Washington City is now the eighth municipality to officially sign on to the BluCan Curbside Recycling program. Other cities include St. George, Santa Clara, LaVerkin, Toquerville, Leeds, Hurricane and Springdale. The latter two are the only municipalities that have made the program mandatory. The rest have provided an opt-out option for their citizens.

This City Council has leaned heavily on letting the citizens opt-out,” City Attorney Jeff Starkey said.

The opt-out period will run from Sept.1 to Oct. 31. Citizens can expect to be notified through inserts mailed out with their utility bill. Other means will include posting a notice to the city’s website, bulletin board and the mayor’s newsletter.

“Once they’ve opted out, they’re out until they opt in or move,” Seegmiller said.

The opt-out will also stay on the name attached to the utility account, he said. So someone can move from one spot to another within the city boundaries and have the opt-out carry with them.

The opt-out will run with the person, not the property.”

Overseen by the Washington County Solid Waste District, the curbside service will be billed through the city at a monthly base rate of $3.82 per household. The city may add an additional charge for administrative costs.

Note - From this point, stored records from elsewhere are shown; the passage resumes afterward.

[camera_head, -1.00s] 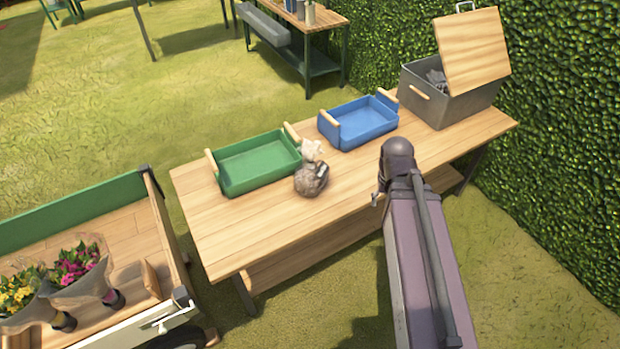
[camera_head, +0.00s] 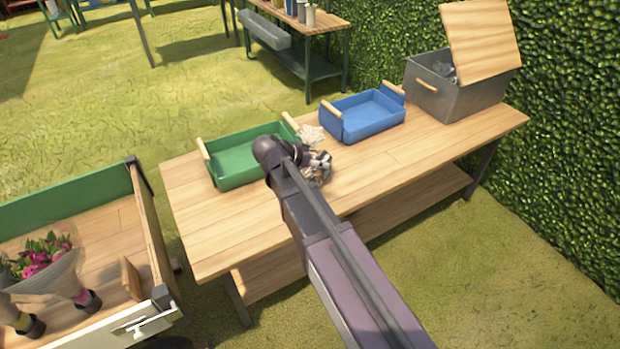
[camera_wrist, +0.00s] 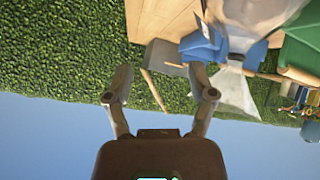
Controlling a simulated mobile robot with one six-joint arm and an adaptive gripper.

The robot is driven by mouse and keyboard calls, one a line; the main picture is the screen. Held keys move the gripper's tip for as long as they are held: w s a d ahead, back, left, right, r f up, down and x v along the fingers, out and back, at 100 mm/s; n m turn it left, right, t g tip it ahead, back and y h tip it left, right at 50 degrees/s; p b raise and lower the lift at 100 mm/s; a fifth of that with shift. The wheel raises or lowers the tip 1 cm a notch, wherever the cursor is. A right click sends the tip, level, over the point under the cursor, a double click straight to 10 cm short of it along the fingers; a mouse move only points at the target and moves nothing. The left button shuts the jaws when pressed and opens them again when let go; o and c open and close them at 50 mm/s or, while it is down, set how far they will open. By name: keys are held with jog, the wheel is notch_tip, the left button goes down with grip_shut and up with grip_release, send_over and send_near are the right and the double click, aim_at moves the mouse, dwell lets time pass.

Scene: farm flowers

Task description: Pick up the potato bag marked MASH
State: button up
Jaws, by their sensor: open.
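The potato bag (camera_head: 318,172) stands on the wooden table in front of the green tray and is partly hidden behind my arm in the head view. Its neck is pale and its body brownish; no marking is readable. In the wrist view, which is upside down, the bag (camera_wrist: 250,12) shows at the top right, with its pale neck hanging toward the right of my fingers. My gripper (camera_wrist: 160,84) is open, with nothing between its two fingers. The bag is beside the fingers, not between them.
The green tray (camera_head: 232,182) and the blue tray (camera_head: 345,138) stand on the table (camera_head: 205,250). A grey crate (camera_head: 478,103) with a tilted wooden lid stands at the right end. A cart (camera_head: 130,210) with flowers is at the left. A hedge is behind.

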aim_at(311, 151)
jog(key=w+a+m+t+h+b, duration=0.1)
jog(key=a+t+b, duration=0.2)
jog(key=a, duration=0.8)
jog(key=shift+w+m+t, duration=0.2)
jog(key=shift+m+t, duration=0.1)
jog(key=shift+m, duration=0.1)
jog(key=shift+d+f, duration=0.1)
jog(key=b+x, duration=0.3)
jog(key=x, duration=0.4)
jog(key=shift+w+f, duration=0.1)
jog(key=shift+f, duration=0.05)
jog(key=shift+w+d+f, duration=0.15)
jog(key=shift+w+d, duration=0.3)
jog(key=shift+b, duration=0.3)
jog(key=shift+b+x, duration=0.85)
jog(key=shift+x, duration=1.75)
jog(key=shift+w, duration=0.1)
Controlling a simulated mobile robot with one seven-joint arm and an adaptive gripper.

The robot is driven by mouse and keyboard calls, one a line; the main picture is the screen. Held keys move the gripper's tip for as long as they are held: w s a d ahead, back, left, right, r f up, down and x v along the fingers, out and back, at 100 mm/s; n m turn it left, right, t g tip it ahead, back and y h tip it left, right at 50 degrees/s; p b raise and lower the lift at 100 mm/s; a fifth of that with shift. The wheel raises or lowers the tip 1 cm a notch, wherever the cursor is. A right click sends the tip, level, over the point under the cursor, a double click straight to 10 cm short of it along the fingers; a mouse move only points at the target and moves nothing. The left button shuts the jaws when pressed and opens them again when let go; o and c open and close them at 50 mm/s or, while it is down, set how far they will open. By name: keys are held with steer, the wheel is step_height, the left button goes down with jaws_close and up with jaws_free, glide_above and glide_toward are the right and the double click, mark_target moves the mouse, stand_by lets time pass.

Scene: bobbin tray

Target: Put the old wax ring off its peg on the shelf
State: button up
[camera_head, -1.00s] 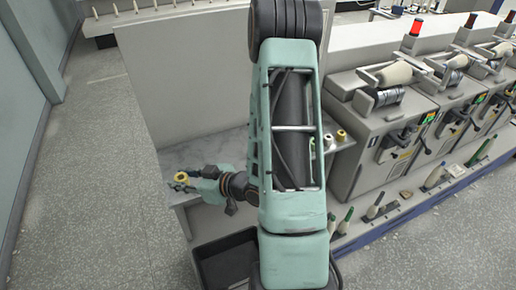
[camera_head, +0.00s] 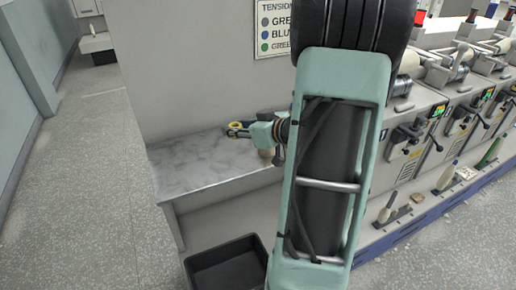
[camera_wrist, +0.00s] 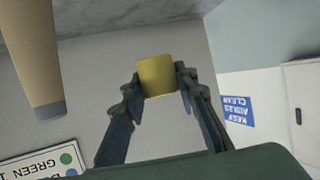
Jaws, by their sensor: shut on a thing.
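The wax ring (camera_wrist: 157,75) is a short yellow ring or cylinder. My gripper (camera_wrist: 158,84) is shut on it, with one finger on each side. In the head view the yellow ring (camera_head: 236,125) is small at the tip of my gripper (camera_head: 238,131), which points left. The ring appears above the back part of the grey marbled shelf (camera_head: 205,168), seemingly clear of its surface. My arm hides the right part of the shelf. The pegs cannot be made out.
A tan tapered thing (camera_wrist: 34,60) is close at the upper left of the wrist view. A black bin (camera_head: 222,265) is below the shelf front. Winding machines (camera_head: 425,140) stand to the right. The left part of the shelf top is bare.

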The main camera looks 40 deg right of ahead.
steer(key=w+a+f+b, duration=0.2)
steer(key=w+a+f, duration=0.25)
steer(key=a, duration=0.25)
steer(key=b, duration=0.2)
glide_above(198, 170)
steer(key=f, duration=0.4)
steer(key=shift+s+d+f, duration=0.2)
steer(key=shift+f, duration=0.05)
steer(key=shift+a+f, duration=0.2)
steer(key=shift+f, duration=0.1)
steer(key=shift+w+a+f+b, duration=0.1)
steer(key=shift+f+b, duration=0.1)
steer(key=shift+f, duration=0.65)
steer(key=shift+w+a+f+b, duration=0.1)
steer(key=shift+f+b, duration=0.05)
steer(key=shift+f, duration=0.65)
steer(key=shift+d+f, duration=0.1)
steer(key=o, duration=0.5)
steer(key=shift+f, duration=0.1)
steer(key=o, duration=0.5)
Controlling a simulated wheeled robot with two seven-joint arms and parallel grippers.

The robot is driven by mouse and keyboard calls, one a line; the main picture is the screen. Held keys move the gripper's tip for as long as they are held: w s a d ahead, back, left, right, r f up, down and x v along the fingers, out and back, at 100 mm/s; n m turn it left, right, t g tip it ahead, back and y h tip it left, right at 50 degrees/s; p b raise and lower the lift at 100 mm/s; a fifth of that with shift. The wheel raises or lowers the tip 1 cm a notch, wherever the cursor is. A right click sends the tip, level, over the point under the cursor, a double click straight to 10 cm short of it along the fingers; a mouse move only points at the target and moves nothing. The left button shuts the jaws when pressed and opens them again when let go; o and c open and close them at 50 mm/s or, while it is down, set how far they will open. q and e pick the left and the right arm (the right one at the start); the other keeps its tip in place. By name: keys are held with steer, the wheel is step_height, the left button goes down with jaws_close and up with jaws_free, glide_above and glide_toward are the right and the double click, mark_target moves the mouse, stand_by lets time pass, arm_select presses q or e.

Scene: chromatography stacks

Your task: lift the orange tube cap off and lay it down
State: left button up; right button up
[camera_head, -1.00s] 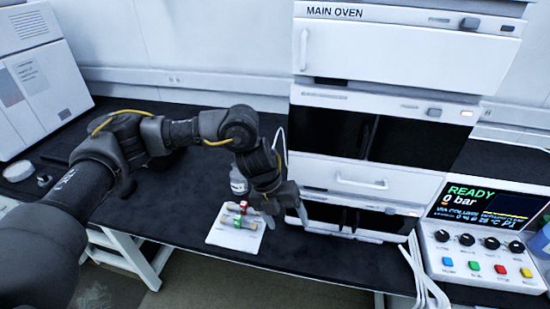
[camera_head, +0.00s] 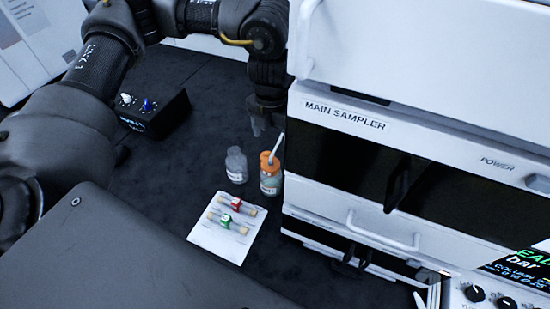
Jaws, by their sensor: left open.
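The orange tube cap (camera_head: 269,160) sits on top of a clear labelled bottle (camera_head: 270,183) on the black bench, close to the left side of the sampler stack. A pale tube rises tilted from the cap. My left gripper (camera_head: 260,130) points down just behind and above the cap; it looks apart from it and empty. The gap between its fingers is hard to make out at this size. My right gripper is not in view.
A grey-capped bottle (camera_head: 236,165) stands just left of the orange-capped one. A white card (camera_head: 212,243) with red and green banded columns lies in front. A black box with knobs (camera_head: 158,112) is at left. The sampler stack (camera_head: 345,122) blocks the right.

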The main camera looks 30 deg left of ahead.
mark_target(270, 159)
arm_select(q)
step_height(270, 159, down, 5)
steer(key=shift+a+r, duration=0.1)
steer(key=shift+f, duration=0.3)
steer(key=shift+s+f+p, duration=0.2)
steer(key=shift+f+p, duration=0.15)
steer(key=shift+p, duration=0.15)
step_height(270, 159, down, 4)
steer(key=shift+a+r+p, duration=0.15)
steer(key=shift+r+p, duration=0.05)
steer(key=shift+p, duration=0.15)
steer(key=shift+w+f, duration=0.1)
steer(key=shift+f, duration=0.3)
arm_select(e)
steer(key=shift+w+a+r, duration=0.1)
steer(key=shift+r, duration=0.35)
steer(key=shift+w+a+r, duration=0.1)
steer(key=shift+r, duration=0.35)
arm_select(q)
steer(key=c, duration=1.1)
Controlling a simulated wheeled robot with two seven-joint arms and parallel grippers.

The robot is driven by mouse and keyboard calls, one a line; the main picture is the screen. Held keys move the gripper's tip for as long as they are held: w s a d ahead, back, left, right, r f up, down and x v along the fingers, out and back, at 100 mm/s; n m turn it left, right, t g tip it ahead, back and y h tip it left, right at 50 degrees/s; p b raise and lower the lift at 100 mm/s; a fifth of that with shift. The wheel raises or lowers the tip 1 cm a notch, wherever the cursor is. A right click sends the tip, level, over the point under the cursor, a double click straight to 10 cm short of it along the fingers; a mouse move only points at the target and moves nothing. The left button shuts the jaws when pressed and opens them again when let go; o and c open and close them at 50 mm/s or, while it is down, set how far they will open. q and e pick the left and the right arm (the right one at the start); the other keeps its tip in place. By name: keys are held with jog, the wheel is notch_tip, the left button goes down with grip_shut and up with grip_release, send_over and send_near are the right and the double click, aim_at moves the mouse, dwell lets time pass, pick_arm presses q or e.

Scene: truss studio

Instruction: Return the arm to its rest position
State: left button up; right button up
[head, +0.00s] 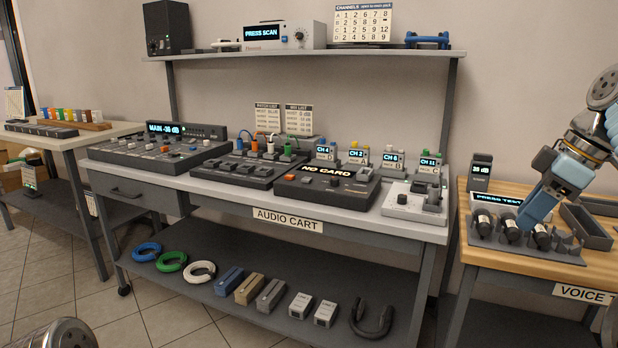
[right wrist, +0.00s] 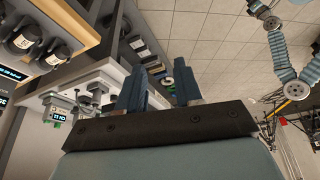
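My right arm comes in from the right edge of the head view. Its gripper (head: 530,215) points down and left over the wooden-topped voice table, in front of the rack of dark microphones as the camera sees it. In the right wrist view the two blue fingers of this gripper (right wrist: 160,82) stand apart, with only distant shelf items showing between them. It holds nothing. A rounded grey part of my own body shows at the bottom left of the head view. I cannot make out my left gripper in either view.
The voice table (head: 530,270) carries a microphone rack (head: 500,236), a grey tray (head: 588,228) and a small display (head: 480,172). To its left stands the audio cart (head: 400,222) with mixers and card slots. An overhead shelf (head: 330,53) runs above the cart.

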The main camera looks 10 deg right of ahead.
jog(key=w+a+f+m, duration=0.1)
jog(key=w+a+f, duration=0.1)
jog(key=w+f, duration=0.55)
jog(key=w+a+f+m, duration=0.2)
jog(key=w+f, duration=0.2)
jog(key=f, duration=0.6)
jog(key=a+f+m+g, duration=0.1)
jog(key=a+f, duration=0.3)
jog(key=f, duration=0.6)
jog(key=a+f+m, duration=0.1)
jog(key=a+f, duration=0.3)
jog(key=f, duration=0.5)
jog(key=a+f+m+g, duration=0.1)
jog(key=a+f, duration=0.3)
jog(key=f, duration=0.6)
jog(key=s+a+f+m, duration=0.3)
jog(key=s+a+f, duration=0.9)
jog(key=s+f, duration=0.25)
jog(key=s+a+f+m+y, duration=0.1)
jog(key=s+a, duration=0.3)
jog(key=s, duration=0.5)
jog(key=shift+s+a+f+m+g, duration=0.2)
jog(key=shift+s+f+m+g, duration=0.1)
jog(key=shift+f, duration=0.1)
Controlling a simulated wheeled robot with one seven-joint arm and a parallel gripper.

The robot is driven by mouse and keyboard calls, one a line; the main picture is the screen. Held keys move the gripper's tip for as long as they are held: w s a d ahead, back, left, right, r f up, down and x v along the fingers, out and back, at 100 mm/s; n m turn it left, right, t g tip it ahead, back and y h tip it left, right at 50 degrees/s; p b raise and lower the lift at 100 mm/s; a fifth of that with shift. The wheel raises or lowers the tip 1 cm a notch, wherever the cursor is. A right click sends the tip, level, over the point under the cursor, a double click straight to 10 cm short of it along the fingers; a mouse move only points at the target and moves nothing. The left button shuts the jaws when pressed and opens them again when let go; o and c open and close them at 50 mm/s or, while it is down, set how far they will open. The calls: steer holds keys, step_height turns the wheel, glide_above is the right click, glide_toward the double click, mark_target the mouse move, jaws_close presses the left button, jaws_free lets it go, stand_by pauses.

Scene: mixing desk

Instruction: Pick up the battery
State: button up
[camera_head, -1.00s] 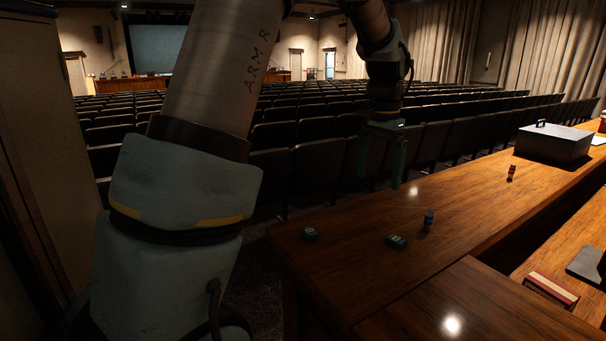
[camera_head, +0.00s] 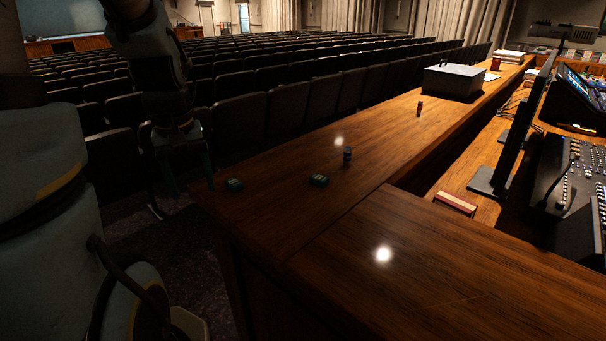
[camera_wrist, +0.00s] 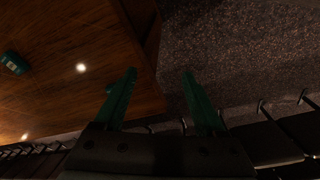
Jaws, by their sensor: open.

Residents can expect to start seeing BluCan containers delivered to their homes starting Feb. 1, 2016.

The Washington County Solid Waste District is hoping for 50 percent or more participation in the program countywide. If it drops below that, the program will be shelved. If the program should hit 70 percent participation, the monthly base rate could drop to $3.

More information about the curbside recycling program can be found on its website.

Primary election canvas

The City Council accepted the canvassed results of the Aug. 11 primary election during a work meeting Tuesday.

Unofficial counts following the primary placed Washington City’s voter turnout at 13.3 percent with 2,269 ballot casts. The canvassed results showed a 14.8 percent voter turnout with a total of 1,407 ballots counted. Washington City has 9,533 registered voters.

How people voted:

  • Ballots cast at polling locations Aug. 11 account for 7.86 percent of voter turnout, or 749 ballots
  • Absentee ballots account for 4.69 percent, or 447 ballots
  • Early voting accounts for 1.87 percent, or 178 ballots
  • Provisional ballots account for 0.35 percent, or 33 ballots

While the six contenders for City Council remain the same, the official tally placed Bill Hudson above Jean Arbuckle by seven votes.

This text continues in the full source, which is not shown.